Russian Crude Oil Exports Appear to be Slowing
December 21, 2022
The API inventory report called crude oil inventories down 3.1 million barrels, gasoline stocks up 4.5 million barrels and distillates down 828,000 barrels.
The average estimated for today’s DOE inventory report from the Bloomberg survey are crude down 131,000, gasoline up 1.819, and distillates up 645,000.
The estimate for today’s propane inventory update is for supplies to be down 602,000 barrels and the five-year average for this reporting week is down 3.141 million barrels.
The US dollar index fell by 0.8% yesterday helping to support energy prices higher. The cold snap we are going to encounter over the next few days has supported heating oil prices.
Bearish for price was the news that TC Energy submitted a plan to regulators to restart the Keystone Pipeline that was shut down almost 2 weeks ago and carriers 622,000 bpd from Canada to the Gulf Coast.
Barclays in a recent report update said that demand 1 to 2 million bpd below their forecast would decrease their forecasted crude oil price down $15 to $25 dollars per barrel.

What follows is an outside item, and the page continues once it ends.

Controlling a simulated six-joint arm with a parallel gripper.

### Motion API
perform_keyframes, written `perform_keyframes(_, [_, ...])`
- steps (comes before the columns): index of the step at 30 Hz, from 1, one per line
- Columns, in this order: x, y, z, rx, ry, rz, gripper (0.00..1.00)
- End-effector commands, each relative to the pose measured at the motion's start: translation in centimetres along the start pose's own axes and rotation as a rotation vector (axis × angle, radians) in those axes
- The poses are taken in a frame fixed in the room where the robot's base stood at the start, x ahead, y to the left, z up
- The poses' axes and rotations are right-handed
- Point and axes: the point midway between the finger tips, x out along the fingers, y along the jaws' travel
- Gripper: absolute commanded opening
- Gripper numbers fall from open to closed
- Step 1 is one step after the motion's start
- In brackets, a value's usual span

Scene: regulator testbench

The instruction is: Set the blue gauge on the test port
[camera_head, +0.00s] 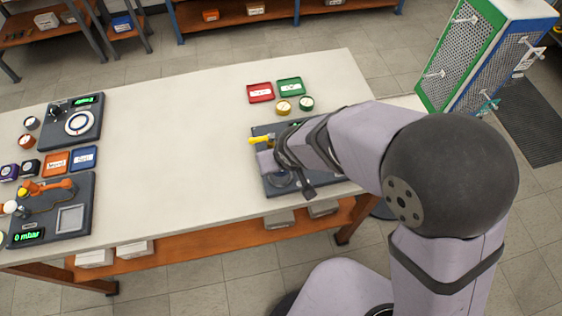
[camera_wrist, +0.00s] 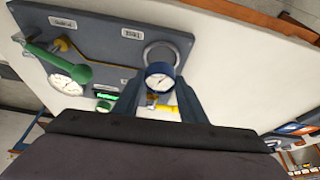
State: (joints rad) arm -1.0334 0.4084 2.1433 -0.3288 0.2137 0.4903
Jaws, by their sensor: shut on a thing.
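The blue gauge (camera_wrist: 160,75), with a round white dial, is held between the two dark fingers of my gripper (camera_wrist: 158,88) in the wrist view. My gripper is shut on it. A round ring-shaped port (camera_wrist: 160,54) on the dark grey bench panel (camera_wrist: 112,42) shows just beyond the gauge and is partly covered by it. I cannot tell whether gauge and port touch. In the head view my arm reaches over the panel (camera_head: 262,130) and hides much of it; I cannot make out the gauge there.
The panel carries a green lever (camera_wrist: 72,70), a white dial (camera_wrist: 66,84) and a yellow handle (camera_head: 262,140). Behind it stand yellow (camera_head: 283,107) and green (camera_head: 306,103) round pieces, a red tray (camera_head: 260,93) and a green tray (camera_head: 291,87). The table's middle (camera_head: 180,140) is clear.

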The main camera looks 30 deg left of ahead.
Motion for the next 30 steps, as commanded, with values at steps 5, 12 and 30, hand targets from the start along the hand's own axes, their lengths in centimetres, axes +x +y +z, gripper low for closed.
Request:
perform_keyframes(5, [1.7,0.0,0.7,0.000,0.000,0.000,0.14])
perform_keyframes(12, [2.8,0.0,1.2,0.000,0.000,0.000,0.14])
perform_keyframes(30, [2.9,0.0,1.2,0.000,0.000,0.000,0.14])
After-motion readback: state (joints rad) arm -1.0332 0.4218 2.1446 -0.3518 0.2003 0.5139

A weaker economy is the likely cause of this type of demand declines. They also said that China could easily make up that 1 to 2 million barrels decline if China has a full re-opening. This situation will take weeks and likely months to play out.
The head of ConocoPhillips’ Alaska operations, Erec Isaacson, signaled the company would walk away from an $8 billion oil project in the Artic if the US government forced it to further scale down drilling to just two locations, stating that it would no longer be economically viable.

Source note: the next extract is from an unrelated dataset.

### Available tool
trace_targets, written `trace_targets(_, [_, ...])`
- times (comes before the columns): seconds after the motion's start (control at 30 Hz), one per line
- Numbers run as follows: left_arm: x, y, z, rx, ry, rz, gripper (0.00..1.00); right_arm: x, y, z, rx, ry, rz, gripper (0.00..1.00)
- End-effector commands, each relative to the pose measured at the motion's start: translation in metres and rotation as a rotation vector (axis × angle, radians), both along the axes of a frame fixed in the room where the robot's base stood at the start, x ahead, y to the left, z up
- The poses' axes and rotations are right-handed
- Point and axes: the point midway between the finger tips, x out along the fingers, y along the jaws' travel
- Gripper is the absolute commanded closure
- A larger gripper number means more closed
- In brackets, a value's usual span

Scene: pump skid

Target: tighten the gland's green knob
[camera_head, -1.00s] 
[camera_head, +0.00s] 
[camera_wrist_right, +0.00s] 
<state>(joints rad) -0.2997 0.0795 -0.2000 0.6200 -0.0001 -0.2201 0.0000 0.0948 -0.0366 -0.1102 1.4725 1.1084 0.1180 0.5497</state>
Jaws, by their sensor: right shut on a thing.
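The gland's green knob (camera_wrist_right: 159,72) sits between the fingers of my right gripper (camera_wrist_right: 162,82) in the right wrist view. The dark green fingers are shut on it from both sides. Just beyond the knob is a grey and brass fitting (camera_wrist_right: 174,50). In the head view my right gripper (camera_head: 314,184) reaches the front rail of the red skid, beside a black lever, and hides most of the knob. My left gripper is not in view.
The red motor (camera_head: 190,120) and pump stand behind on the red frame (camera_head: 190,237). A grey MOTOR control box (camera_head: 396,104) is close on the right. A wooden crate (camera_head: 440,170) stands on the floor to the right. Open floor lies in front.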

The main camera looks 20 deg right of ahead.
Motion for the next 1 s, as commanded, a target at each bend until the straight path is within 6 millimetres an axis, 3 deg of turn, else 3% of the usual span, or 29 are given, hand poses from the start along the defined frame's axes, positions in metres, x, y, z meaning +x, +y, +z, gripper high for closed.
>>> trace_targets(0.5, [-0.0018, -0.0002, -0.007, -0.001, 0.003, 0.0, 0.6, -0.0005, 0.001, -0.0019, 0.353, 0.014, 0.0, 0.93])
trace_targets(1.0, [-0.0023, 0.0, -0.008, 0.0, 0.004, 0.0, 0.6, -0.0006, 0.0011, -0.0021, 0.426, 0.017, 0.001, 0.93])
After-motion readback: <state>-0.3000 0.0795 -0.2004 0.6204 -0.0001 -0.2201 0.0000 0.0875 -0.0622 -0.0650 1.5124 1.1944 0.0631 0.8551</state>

Gulf refiners are entering a period of heavy turnarounds early next year. Argus estimates around 700 million bpd of crude oil distillation unit capacity is expected to go offline. These are planned outages, but their will likely be other unplanned maintenance and turnarounds in the coming months.
Russian crude oil exports appear to be slowing, according to Reuters Eikon ship tracking Russian seaborne exports are down 1.9 million barrels per day in December when compared to November.
Americans are still sitting on a record amount of cash that should provide support to spending and the economy in 2023, but economists say there is a 70% likelihood that the US economy will sink into recession next year, slashing demand forecast and trimming inflation projections in the wake of recent interest-rate hike by the Federal Reserve.